**THE PROBLEM:**
Pictures in the entries below are excluded; copy only the lines from the one containing "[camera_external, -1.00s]" to the one containing "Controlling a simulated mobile", both included.

**SUPPLIED RECORDS:**
▬▬▬▬▬▬▬▬▬▬

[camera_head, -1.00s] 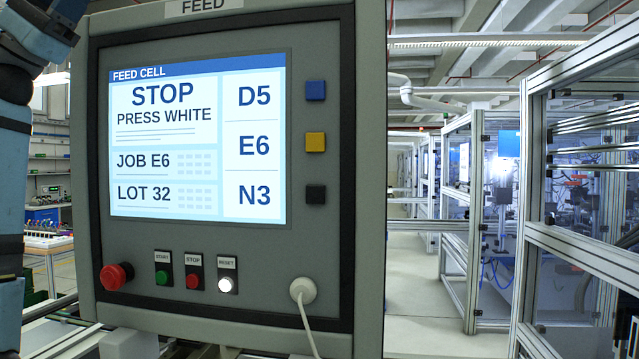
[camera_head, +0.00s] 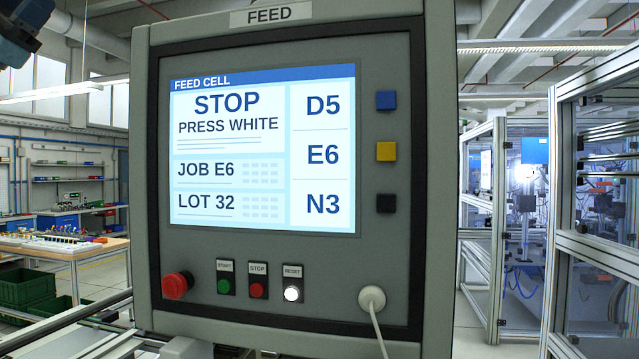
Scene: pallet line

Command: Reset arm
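The feed cell control panel (camera_head: 300,262) stands in the middle of the head view. Its screen (camera_head: 262,150) reads STOP, PRESS WHITE, JOB E6, LOT 32, with D5, E6 and N3 down the right side. Below the screen are a green START button (camera_head: 224,286), a red STOP button (camera_head: 258,291) and a lit white RESET button (camera_head: 292,294). A red mushroom button (camera_head: 178,286) is at the lower left. A dark and blue part of my left arm shows in the top left corner, apart from the panel. Neither gripper's fingers are in view.
Blue (camera_head: 386,100), yellow (camera_head: 386,152) and black (camera_head: 386,203) square buttons line the screen's right. A cable plug (camera_head: 371,298) sits at the lower right. A workbench (camera_head: 75,245) and green crates (camera_head: 28,287) stand left, a framed machine cell (camera_head: 565,200) right.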

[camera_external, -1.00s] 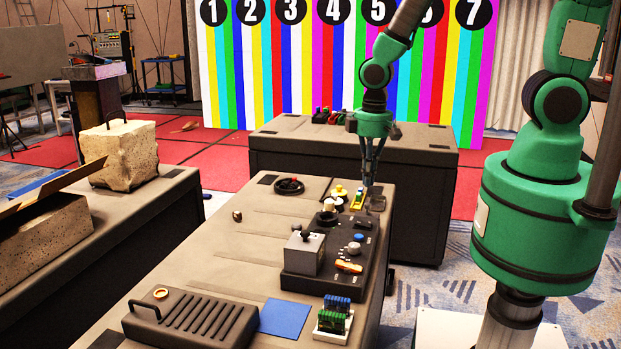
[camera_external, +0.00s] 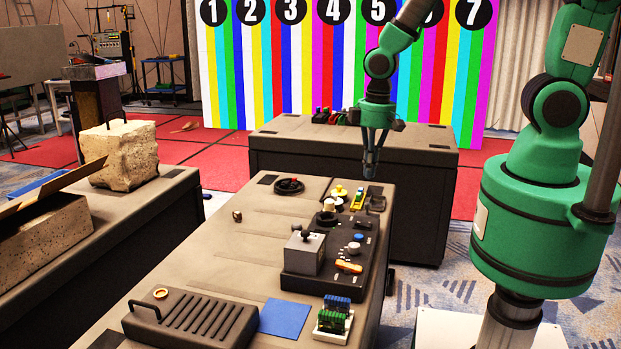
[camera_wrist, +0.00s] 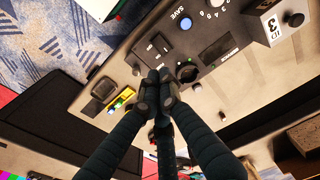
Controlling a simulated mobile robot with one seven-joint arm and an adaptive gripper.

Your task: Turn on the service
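A dark control panel (camera_external: 299,289) lies on the near table in the external view. It carries a blue button (camera_external: 359,237), which reads "SAVE" in the wrist view (camera_wrist: 185,23). The wrist view also shows black rocker switches (camera_wrist: 160,43), a knob with a green mark (camera_wrist: 188,73) and a dark display (camera_wrist: 218,52). I cannot read which control is the service one. My gripper (camera_external: 370,176) is above the table's far right end, beyond the panel. In the wrist view its fingertips (camera_wrist: 160,93) are together, empty, and cover part of the panel's edge.
A yellow-green device (camera_wrist: 122,100) and a black square item (camera_wrist: 103,88) sit beside the panel. A grey box marked 3 (camera_wrist: 270,24) stands on it. A blue sheet (camera_external: 284,318) and a green circuit piece (camera_external: 332,320) lie in front. A second table (camera_external: 300,150) stands behind.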

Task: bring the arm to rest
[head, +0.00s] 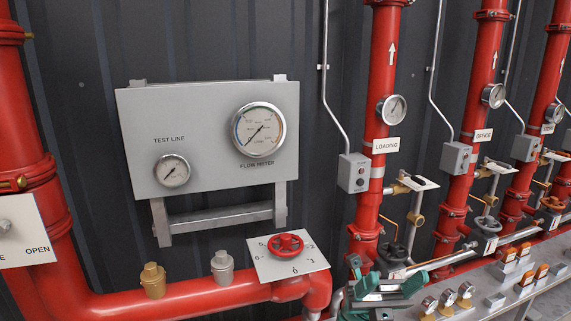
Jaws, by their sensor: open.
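My gripper (386,283), green and grey, is at the bottom of the head view, right of centre. Its jaws look apart, with nothing seen between them. It overlaps the foot of the red LOADING riser (380,90) in the picture; I cannot tell the gap in depth. The rest of my arm is cut off by the lower edge. The red handwheel (286,244) on its white dial plate (310,262) is to the left of the gripper, apart from it.
A grey gauge panel (205,110) hangs on the dark ribbed wall. A large red pipe (185,298) runs along the bottom left. More red risers, including OFFICE (468,170), stand at right. A bench (495,300) with small gauges and orange switches is at lower right.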

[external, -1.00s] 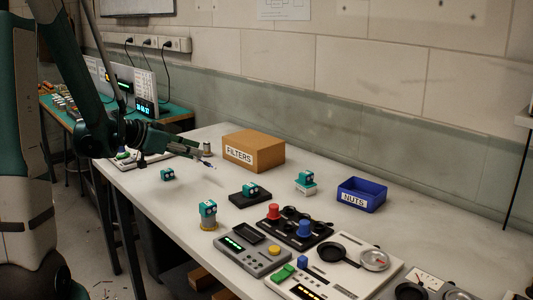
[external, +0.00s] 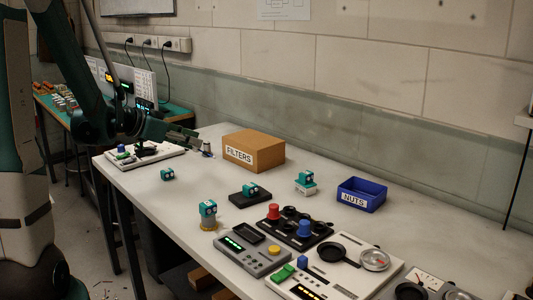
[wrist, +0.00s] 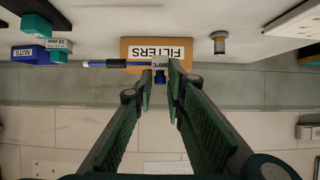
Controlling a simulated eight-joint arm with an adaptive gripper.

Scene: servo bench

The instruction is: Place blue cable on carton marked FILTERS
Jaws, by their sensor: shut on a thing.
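The carton marked FILTERS (external: 265,150) is a brown box toward the back of the bench; it also shows upside down in the wrist view (wrist: 140,49). My gripper (external: 198,141) is left of the carton and above the bench; in the wrist view its fingertips (wrist: 164,70) are in front of the carton's label side. They are shut on a slim blue, white and black stick-like piece (wrist: 115,63) with a tag reading 300°C; a blue part shows between the tips. I see no plain cable and cannot tell whether this piece is the blue cable.
A small jar (wrist: 219,42) stands beside the carton. Several teal-topped blocks, a blue bin marked NUTS (external: 361,195), a black knob panel (external: 290,226) and grey devices (external: 252,252) stand to the right. A white panel (external: 150,157) lies at the far left. The bench's middle left is mostly clear.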

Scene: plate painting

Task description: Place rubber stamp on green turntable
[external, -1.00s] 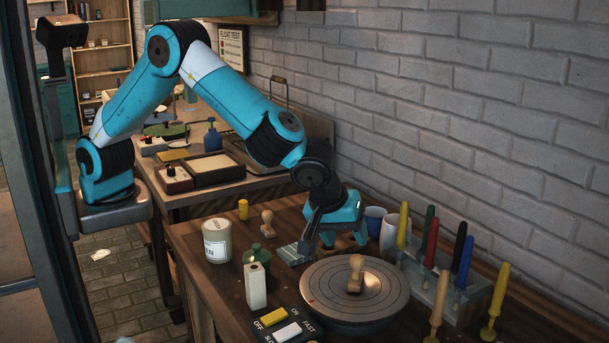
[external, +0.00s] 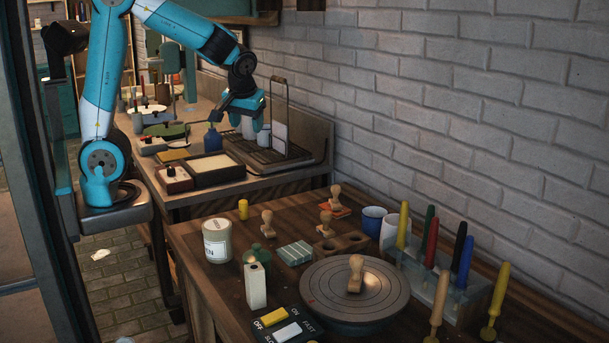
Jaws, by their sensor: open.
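A wooden rubber stamp (external: 356,272) stands upright on a round turntable (external: 390,292) with a grey ringed top and a dark bluish base. Other wooden stamps stand on the near table: one (external: 267,223) behind the green jar, one (external: 326,223) by a wooden holder, and one (external: 336,197) on an orange-red pad. A green round disc (external: 168,130) sits on the far bench; I cannot tell whether it is a turntable. My gripper (external: 240,118) is open, with nothing visible in it, above the far bench and well away from the stamps.
A white candle jar (external: 217,240), a small green jar (external: 258,254) and a white block (external: 256,285) stand left of the turntable. A rack of coloured tools (external: 452,298) is at its right. A striped teal block (external: 295,253) lies behind it. The brick wall bounds the right.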

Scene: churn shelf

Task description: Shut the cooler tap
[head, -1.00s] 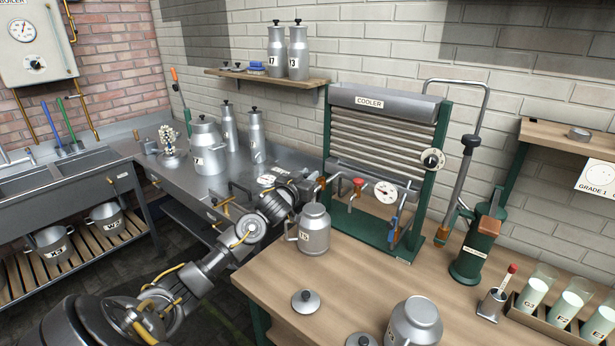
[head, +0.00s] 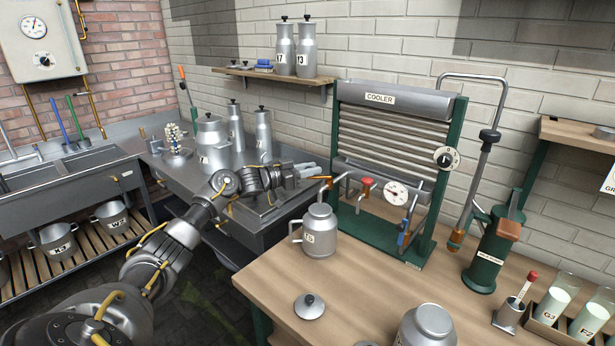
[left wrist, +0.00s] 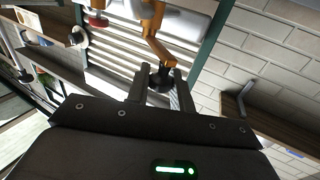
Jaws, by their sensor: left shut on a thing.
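The cooler (head: 390,135) stands on the wooden bench, a ribbed metal panel in a green frame. A brass tap lever (head: 326,179) sticks out at its lower left; it also shows in the left wrist view (left wrist: 155,42), bent, with a dark end. My left gripper (head: 316,172) comes in from the left at the lever. In the left wrist view its two fingers (left wrist: 159,88) are on either side of the dark end, shut on it. Whether the tap's passage is open cannot be told. My right gripper is not in view.
A loose lid (head: 310,306) lies on the bench (head: 350,285). A green pump (head: 487,252) stands right.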

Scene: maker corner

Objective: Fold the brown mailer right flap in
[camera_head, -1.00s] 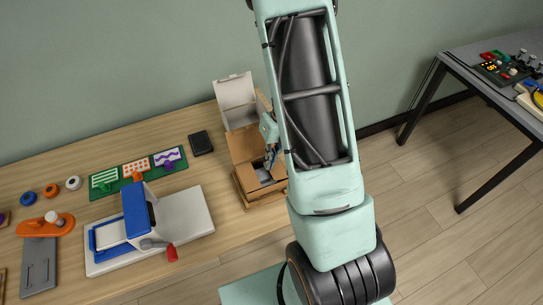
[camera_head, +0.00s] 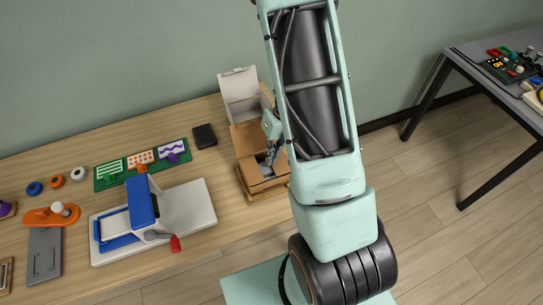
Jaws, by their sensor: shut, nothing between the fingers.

▬▬▬▬▬▬▬▬▬▬

**SOLUTION BELOW:**
[camera_external, -1.00s] 
[camera_external, +0.00s] 
[camera_wrist, +0.00s] 
Controlling a simulated mobile robot with one seven-joint arm and an adaptive gripper.

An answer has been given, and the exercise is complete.